The program is being co-sponsored by the Bob Graham Center, the UF International Center, and The Isser and Rae Price Library of Judaica Endowment Fund, among others. The event is free and open to the public.
The daughter of two Holocaust survivors, Hass has been noted for her unparalleled reporting and courage in covering the Israeli-Palestinian conflict. As a foreign correspondent, she has literally lived “behind enemy lines” in covering the decade-old conflict between Palestinians and Jews. Hass has lived in Gaza and in the West Bank among Palestinians for years – something unheard of and seen by many as dangerous for a Jewish citizen of Israel.

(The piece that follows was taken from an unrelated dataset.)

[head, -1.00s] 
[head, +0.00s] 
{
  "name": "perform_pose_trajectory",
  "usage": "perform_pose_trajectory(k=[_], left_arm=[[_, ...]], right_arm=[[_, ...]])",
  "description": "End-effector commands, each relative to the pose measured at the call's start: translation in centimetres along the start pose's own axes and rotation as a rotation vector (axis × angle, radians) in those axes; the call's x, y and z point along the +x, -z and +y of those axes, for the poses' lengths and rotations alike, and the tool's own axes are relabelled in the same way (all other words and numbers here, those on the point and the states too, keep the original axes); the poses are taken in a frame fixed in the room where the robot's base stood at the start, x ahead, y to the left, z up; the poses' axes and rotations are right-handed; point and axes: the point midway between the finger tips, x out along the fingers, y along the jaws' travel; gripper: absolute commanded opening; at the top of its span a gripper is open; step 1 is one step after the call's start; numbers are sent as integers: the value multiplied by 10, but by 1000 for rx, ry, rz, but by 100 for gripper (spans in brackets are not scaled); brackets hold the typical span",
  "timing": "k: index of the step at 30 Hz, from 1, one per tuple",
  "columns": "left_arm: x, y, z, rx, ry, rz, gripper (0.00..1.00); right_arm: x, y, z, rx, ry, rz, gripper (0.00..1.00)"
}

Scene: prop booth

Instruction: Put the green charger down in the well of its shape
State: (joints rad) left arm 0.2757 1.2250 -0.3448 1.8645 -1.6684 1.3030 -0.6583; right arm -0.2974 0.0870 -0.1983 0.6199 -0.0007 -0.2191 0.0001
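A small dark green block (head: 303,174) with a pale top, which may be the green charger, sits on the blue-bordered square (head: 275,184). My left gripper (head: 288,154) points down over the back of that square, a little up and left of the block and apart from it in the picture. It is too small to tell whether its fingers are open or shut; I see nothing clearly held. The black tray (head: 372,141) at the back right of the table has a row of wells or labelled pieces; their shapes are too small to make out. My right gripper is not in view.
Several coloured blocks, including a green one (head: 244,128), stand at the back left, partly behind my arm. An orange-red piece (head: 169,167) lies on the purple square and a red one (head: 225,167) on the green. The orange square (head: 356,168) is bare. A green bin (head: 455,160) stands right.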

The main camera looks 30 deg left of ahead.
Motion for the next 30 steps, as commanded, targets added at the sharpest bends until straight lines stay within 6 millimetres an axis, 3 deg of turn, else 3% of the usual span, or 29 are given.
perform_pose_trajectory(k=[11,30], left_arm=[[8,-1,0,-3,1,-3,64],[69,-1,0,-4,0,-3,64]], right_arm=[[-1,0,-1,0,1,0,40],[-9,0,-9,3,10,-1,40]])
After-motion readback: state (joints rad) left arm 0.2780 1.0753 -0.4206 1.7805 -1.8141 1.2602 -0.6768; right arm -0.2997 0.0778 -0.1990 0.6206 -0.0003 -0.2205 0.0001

“In doing so, Hass is celebrated by some Israelis as a national conscience and condemned by others as an ideologue or even a traitor,” the Los Angeles Times wrote in a profile of Hass.
Even at the height of the second intifada – the bloody uprising of Palestinians in 2001 — Hass openly worked as a lone Israeli journalist covering the conflict for Ha'aretz, Israel's oldest and most liberal daily newspaper.
Describing why she does it, Hass has written that “my desire to live in Gaza stemmed neither from adventurism nor from insanity, but from that dread of being a bystander, from my need to understand, down to the last detail, a world that is, to the best of my political and historical comprehension, a profoundly Israeli creation. To me, Gaza embodies the entire saga of the Israeli-Palestinian conflict; it represents the central contradiction of the state of Israel – democracy for some, dispossession for others; it is our exposed nerve.”
Hass is a recipient of the International Press Institute's World Press Freedom Hero Prize, the UNESCO/Guillermo Cano World Press Freedom Prize, the International Women's Media Foundation's Lifetime Achievement Award and numerous other awards. She is the author of “Drinking the Sea at Gaza: Days and Nights in a Land under Siege,” and co-author of “Reporting from Ramallah: An Israeli Journalist in an Occupied Land.”